Problem description
Starting at the line that has "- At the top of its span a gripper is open" and stopping after the line that has "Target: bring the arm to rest", reproduce the listing below exactly; omit everything else.

Data to use
** Start **

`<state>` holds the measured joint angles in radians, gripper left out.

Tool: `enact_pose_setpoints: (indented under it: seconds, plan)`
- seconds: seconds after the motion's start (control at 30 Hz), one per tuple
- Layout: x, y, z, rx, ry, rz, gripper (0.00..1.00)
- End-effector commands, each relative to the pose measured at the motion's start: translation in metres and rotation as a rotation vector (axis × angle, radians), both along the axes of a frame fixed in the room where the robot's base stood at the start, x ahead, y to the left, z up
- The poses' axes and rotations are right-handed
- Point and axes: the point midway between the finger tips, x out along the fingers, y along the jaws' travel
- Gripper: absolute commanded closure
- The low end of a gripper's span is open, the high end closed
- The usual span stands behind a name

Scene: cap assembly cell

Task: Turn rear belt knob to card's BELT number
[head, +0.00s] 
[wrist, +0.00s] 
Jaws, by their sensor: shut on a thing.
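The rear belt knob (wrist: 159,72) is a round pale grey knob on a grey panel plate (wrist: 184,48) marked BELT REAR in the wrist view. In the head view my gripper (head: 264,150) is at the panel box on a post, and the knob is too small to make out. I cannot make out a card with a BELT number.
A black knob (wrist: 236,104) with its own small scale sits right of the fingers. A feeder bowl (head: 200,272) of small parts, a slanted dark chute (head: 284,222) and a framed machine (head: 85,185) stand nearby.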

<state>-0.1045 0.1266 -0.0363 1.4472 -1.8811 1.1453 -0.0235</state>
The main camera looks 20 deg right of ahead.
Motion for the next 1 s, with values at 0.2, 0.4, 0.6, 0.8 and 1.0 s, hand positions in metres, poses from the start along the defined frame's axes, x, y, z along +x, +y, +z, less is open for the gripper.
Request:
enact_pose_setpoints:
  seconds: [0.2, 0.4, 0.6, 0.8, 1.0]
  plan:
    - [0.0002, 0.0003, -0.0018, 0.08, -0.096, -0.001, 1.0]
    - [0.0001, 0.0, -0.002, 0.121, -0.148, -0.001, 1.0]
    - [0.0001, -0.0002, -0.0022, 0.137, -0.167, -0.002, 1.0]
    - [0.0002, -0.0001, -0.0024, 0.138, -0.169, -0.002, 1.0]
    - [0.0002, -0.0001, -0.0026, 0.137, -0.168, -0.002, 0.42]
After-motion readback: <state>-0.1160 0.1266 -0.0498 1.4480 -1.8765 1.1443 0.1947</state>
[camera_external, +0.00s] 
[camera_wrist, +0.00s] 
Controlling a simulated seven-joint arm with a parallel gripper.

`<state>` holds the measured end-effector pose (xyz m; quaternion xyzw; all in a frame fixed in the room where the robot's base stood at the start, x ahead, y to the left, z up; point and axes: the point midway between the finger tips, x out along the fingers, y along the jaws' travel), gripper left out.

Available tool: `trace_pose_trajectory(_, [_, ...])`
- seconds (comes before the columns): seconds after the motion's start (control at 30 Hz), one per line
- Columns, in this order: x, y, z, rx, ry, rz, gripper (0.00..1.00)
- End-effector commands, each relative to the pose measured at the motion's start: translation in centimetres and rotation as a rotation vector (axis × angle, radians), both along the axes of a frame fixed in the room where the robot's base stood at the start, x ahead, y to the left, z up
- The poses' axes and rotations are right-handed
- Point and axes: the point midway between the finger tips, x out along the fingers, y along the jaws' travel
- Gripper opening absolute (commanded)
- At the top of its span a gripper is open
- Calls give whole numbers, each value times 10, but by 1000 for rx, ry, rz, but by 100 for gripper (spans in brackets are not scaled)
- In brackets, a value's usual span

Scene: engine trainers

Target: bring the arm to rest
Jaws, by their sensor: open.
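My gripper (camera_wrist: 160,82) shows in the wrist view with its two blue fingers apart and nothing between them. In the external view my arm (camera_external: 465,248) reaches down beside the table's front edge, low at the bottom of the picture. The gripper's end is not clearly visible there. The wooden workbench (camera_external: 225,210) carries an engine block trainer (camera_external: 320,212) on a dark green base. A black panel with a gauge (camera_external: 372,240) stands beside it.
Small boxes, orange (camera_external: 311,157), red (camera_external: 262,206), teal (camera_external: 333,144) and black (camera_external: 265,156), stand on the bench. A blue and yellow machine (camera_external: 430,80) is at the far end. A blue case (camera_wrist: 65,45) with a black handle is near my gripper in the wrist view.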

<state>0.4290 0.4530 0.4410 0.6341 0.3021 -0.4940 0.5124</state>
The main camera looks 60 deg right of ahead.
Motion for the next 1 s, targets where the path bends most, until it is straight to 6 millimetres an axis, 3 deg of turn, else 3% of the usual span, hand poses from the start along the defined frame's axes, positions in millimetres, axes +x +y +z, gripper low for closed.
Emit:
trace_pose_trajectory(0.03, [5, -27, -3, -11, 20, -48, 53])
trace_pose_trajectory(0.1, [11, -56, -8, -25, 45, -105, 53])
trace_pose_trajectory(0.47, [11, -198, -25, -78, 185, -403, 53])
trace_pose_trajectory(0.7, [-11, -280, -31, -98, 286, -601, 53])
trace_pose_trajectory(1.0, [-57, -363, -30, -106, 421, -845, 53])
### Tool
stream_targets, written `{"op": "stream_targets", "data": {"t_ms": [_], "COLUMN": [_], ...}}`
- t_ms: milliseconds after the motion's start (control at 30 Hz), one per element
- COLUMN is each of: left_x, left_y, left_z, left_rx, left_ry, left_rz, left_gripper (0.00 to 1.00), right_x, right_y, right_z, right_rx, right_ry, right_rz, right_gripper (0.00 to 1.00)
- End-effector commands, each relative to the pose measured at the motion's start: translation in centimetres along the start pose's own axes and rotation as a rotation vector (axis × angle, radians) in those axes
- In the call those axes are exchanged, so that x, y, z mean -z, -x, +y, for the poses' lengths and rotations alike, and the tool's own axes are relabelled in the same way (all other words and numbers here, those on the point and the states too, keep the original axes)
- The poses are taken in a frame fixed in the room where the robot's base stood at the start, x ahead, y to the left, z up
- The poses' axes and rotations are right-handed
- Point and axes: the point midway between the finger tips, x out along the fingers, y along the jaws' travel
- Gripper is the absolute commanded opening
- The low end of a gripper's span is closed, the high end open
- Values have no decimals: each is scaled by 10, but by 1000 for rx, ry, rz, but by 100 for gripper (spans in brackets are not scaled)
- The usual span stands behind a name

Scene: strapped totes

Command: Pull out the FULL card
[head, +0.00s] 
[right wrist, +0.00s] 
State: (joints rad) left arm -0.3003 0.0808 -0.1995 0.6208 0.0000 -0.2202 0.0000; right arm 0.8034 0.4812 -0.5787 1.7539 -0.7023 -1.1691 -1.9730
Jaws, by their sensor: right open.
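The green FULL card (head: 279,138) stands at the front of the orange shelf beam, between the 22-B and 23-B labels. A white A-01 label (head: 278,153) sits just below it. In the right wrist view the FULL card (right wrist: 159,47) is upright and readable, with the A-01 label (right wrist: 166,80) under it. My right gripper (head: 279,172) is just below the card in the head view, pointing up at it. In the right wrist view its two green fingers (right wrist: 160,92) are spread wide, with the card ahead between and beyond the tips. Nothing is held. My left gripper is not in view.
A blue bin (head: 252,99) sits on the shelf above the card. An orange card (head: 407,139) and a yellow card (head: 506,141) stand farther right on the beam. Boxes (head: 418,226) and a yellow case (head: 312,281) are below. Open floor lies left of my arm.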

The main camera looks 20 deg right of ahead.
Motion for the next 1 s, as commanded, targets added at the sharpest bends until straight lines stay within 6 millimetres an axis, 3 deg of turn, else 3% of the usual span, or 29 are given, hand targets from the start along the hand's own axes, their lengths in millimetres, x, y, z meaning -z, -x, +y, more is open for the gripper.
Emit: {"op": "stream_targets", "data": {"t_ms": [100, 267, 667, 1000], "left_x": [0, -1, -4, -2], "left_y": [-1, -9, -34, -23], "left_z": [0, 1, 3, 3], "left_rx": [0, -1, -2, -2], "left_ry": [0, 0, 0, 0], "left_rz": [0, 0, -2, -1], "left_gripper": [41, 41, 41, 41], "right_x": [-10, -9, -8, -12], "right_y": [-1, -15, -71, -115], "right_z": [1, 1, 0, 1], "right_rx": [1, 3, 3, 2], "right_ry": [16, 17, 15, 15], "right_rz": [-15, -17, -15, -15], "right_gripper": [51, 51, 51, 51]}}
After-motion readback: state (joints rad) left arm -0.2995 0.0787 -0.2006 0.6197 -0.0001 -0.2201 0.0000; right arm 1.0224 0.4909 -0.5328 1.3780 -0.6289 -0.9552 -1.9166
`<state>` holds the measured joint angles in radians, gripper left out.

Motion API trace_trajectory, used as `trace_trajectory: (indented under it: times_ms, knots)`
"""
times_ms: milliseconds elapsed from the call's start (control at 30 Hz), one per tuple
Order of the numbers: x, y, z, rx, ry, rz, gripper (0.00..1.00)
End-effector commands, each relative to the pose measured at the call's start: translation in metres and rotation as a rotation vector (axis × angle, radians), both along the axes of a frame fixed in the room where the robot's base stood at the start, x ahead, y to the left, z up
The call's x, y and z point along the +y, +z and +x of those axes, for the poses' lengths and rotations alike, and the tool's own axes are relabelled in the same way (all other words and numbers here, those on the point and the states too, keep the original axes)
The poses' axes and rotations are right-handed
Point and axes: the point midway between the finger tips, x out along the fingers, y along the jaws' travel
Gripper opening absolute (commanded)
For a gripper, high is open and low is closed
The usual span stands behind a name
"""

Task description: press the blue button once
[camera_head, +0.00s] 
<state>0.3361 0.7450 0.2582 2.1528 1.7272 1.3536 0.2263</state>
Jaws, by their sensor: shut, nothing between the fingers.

** End **

Exercise solution
- At the top of its span a gripper is open
- Calls give whole numbers, each value times 10, but by 1000 for rx, ry, rz, but by 100 for gripper (spans in brackets are not scaled)
- In brackets, a value's usual span

Scene: engine trainers

Target: bring the arm to rest

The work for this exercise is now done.